Ancient fire ceremony in Indian village to tackle global recession

Other News Materials 23 November 2008 13:58 (UTC +04:00)

A two-year long yagna, an ancient Hindu fire ritual, is being held in a village in India's western Gujarat state to save the world from the economic downturn, news reports said Sunday, dpa reported.

The yagna, which involves groups of priests reciting ancient religious verses and pouring oblations in a ceremonial fire, is being held at Ramsana village in Mehsana district of Gujarat, PTI news agency reported.

The ritual entered its 16th day and will continue uninterrupted for two years, the organizer of the event, Dahyabhai Patel, convenor of a religious trust, was quoted as saying.

He said at least 3,000 priests from from Gujarat, Madhya Pradesh, Bihar, Rajasthan and Uttar Pradesh states would take part in the ritual which involved 109 havan kunds or ceremonial fires.

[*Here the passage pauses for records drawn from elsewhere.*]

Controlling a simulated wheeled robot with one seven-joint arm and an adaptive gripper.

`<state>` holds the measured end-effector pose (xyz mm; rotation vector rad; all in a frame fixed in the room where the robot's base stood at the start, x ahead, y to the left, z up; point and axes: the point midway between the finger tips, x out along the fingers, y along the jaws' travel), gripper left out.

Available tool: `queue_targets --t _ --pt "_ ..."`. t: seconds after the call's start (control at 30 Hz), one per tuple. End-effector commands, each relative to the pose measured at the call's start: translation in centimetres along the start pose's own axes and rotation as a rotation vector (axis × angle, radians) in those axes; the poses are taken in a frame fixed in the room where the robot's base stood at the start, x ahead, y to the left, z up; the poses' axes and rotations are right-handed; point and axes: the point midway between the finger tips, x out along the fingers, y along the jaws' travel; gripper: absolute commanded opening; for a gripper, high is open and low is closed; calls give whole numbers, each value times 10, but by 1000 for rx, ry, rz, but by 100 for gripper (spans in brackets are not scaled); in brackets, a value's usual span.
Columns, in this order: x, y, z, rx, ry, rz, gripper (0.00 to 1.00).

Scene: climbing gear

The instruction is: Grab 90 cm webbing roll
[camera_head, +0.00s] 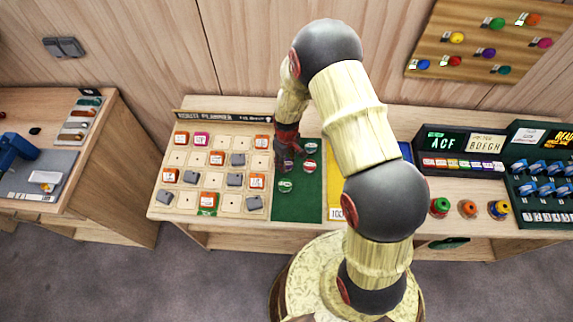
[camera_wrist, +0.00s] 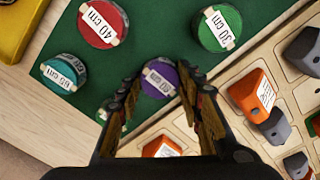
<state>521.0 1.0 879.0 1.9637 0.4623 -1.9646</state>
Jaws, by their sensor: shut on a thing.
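A purple webbing roll (camera_wrist: 159,79) with a white label lies between my gripper's fingertips in the wrist view; its label is hard to read. My gripper (camera_wrist: 160,86) is shut on this roll, with one finger on each side of it. Other rolls on the mat are a red 40 cm roll (camera_wrist: 103,24), a green 30 cm roll (camera_wrist: 220,28) and a teal roll (camera_wrist: 63,73). Another roll is partly hidden behind the left finger.
Left of the mat is a wooden grid board (camera_head: 204,159) with orange and grey blocks. My arm covers part of a yellow mat (camera_head: 334,187) to the right. Coloured spools (camera_head: 468,208) and display boxes (camera_head: 459,146) stand farther right.

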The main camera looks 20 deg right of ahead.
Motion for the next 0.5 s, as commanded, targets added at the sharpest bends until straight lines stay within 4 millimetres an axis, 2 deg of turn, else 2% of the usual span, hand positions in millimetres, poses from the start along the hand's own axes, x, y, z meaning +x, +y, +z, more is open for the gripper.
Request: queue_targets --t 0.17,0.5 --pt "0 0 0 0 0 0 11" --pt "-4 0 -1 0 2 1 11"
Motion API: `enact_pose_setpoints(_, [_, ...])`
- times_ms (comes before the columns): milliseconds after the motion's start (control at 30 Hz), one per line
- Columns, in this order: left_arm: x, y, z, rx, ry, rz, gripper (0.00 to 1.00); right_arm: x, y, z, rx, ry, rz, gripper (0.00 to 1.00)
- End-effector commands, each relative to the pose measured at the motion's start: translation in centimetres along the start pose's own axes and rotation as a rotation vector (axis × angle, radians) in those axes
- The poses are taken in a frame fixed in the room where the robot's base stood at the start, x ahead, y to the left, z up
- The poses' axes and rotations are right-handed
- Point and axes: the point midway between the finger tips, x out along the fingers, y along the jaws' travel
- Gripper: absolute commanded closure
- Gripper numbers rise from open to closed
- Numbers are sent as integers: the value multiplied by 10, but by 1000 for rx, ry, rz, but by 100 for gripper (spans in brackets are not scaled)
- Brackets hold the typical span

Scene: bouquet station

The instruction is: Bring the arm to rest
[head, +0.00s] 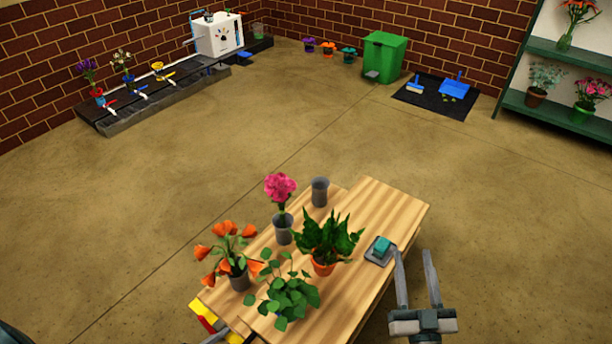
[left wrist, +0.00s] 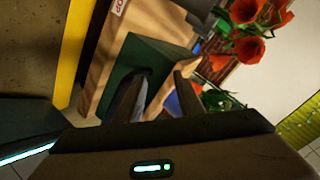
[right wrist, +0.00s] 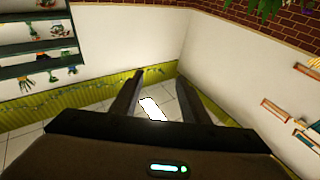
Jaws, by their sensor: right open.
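My right gripper (head: 414,256) points upward past the right edge of the wooden table (head: 385,205) in the head view. Its two fingers are apart with nothing between them. The right wrist view shows the same open fingers (right wrist: 158,80) facing the room's far walls, with a pale tile floor behind. My left gripper does not show clearly in the head view. In the left wrist view its fingers (left wrist: 162,82) stand apart beside the wooden table (left wrist: 147,22) and a dark green surface (left wrist: 160,55). I see nothing held between them.
The table bears a pink flower in a grey vase (head: 284,228), an empty grey vase (head: 320,191), orange flowers (head: 227,247), potted plants (head: 323,262) and a teal block (head: 382,244) near my right gripper. A green bin (head: 384,58) and shelves (head: 560,112) stand far off.

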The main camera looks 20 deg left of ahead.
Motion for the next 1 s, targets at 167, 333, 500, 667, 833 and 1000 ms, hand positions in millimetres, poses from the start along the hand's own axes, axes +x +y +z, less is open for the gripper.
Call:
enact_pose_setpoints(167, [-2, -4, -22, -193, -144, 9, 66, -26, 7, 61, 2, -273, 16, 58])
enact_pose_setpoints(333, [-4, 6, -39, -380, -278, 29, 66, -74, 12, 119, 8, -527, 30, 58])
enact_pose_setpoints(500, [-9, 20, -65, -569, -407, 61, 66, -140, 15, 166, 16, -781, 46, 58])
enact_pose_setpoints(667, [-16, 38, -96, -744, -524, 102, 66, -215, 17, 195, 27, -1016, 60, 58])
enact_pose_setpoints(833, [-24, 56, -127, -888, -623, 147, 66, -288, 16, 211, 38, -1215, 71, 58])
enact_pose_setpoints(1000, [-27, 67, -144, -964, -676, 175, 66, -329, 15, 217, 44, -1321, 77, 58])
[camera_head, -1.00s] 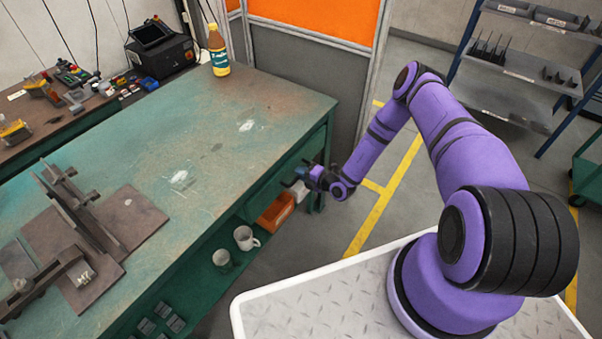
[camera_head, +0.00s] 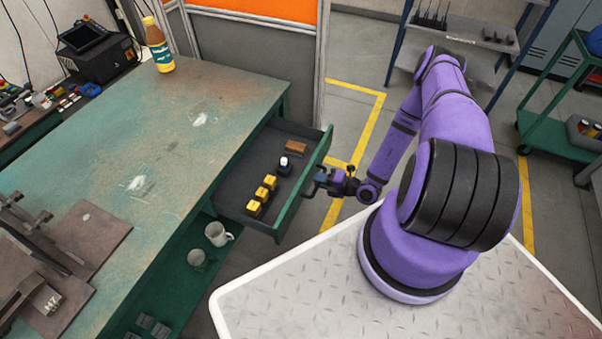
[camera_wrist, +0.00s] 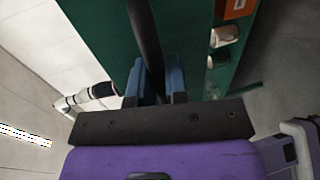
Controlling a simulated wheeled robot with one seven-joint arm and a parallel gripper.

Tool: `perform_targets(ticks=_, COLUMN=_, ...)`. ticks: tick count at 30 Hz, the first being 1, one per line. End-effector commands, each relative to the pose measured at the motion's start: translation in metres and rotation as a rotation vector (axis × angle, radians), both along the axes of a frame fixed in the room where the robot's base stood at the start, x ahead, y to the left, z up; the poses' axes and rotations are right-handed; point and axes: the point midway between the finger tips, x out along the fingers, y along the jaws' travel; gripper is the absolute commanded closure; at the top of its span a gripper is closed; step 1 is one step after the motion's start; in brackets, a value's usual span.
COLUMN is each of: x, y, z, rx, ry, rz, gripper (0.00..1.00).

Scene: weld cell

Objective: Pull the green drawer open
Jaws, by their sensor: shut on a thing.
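The green drawer (camera_head: 303,188) stands out from under the right end of the green workbench (camera_head: 150,165), with its dark inside showing. Inside lie several yellow blocks (camera_head: 263,190), a brown block (camera_head: 296,147) and a small dark item with a white top (camera_head: 284,165). My gripper (camera_head: 318,181) is at the drawer's front. In the wrist view, the blue fingers of my gripper (camera_wrist: 161,85) are shut on the dark bar handle (camera_wrist: 145,40) in front of the green drawer front (camera_wrist: 185,30).
White mugs (camera_head: 217,234) stand on the shelf under the bench. A bottle (camera_head: 158,45) stands on the bench's far corner, and a metal fixture (camera_head: 30,245) sits at its left. Open floor with yellow lines (camera_head: 345,150) lies beyond the drawer.

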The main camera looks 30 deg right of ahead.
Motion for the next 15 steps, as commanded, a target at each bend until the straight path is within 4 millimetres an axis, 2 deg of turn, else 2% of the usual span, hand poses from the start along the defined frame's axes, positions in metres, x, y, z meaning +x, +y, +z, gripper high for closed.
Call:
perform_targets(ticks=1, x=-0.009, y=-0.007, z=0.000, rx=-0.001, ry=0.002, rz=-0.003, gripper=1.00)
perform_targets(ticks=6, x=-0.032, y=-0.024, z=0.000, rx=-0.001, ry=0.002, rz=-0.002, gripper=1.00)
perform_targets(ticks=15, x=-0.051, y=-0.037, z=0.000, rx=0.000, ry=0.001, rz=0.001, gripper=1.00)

The ritual seeks divine blessings to relieve the world of the economic crisis that seems to have no end in sight, Patel said.

"We are asking for divine solace to restore prosperity, environmental well-being and overall world peace and happiness."

Patel estimated the two-year event would cost 1.5 billion rupees (about 30 million dollars).

People from surrounding villages were pouring in to witness the ceremonies, Patel added. He said the event was being funded by various religious groups, trusts and villagers.